I. Les religions construisent-elles un monde en paix ou en guerre ?
Miguel Angel Velasco cmf
Membre de l’équipe cmf à l’ONU
Diplômé en théologie systématique
1. les religions peuvent-elles contribuer à la construction d’un monde en paix ?
Il n’est pas rare que beaucoup se demandent dans quelle mesure des institutions telles que les Nations unies sont utiles. Si nous regardons la situation de notre monde à travers l’histoire, nous constatons qu’il est pratiquement impossible de construire un monde où l’harmonie et la fraternité sont une réalité. Si les Nations Unies sont peu appréciées comme une réalité transformatrice de l’histoire actuelle, nous pouvons imaginer ce que l’on peut dire des organisations religieuses que nous sommes dans l’environnement des Nations Unies ou reconnues par l’ECOSOC.

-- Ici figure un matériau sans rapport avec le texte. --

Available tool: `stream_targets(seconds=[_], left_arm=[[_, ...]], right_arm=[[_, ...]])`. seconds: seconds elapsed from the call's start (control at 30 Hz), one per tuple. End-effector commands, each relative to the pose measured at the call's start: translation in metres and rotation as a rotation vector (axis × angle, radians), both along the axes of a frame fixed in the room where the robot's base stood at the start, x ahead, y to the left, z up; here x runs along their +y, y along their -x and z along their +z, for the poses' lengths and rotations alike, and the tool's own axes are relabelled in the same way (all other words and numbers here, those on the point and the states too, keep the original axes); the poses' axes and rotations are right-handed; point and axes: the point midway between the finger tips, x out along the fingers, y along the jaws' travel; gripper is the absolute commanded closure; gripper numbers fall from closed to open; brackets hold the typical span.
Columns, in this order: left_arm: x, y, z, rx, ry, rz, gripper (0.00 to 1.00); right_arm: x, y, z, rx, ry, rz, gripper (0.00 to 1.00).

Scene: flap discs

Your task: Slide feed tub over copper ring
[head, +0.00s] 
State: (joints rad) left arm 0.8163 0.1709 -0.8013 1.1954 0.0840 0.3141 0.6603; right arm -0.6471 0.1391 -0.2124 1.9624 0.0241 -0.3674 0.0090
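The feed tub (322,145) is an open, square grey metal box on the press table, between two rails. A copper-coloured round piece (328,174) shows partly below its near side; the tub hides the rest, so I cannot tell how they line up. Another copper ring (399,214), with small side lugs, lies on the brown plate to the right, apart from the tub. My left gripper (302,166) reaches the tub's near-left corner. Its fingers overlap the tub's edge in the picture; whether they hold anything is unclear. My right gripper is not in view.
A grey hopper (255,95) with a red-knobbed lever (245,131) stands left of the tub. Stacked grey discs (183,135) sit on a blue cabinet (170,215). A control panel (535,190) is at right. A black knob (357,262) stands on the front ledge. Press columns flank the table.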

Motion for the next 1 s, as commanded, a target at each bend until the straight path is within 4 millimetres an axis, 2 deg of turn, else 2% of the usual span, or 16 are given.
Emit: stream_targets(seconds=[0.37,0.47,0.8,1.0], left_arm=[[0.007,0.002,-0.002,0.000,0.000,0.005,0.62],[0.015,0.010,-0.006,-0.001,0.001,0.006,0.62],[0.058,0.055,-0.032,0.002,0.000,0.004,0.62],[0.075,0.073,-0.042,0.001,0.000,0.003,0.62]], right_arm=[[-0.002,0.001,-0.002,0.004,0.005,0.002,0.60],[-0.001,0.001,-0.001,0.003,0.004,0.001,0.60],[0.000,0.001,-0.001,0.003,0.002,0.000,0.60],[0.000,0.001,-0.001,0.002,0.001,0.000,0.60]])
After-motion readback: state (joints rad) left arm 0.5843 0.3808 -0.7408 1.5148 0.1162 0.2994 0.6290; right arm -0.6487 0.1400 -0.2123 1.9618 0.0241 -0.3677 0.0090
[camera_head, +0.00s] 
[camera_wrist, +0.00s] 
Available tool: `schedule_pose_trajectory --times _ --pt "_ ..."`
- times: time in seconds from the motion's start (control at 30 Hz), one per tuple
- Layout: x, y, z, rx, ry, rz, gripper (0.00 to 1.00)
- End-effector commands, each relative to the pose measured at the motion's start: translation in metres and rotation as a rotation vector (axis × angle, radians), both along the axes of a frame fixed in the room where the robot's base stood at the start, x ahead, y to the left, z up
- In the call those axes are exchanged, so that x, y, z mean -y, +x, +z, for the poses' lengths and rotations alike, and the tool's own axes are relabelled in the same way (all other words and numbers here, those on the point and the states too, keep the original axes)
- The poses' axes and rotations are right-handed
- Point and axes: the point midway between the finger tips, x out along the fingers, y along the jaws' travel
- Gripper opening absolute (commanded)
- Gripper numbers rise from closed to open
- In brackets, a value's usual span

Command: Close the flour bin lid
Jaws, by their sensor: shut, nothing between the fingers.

En 2015, l’Assemblée générale des Nations unies a approuvé l’Agenda 2030 des objectifs de développement durable. L’expression la plus répétée lorsqu’on parle de cet agenda, en plus du développement durable, est « Ne laisser personne de côté ». Il n’est pas surprenant que les tenants du « réalisme crasse » des relations internationales jugent l’Agenda 2030 utopique. J’ai toujours été frappé par le fait que bon nombre des personnes qui m’ont fait part de leur scepticisme quant à la possibilité de réaliser l’Agenda 2030 étaient des croyants dans mon cercle d’amis. J’ai été frappé par le fait que ceux d’entre nous qui ont la foi, et plus précisément dans mon cas la foi chrétienne-catholique, pensent à un monde qui va bien au-delà des idéaux présentés par l’Agenda 2030. Pourquoi un scepticisme de cette ampleur s’est-il niché chez les croyants? Pourquoi les croyants, et plus précisément les chrétiens-catholiques, ne trouvent-ils pas dans des résolutions comme l’Agenda 2030 un signe concret que Dieu continue d’agir au cœur de l’humanité?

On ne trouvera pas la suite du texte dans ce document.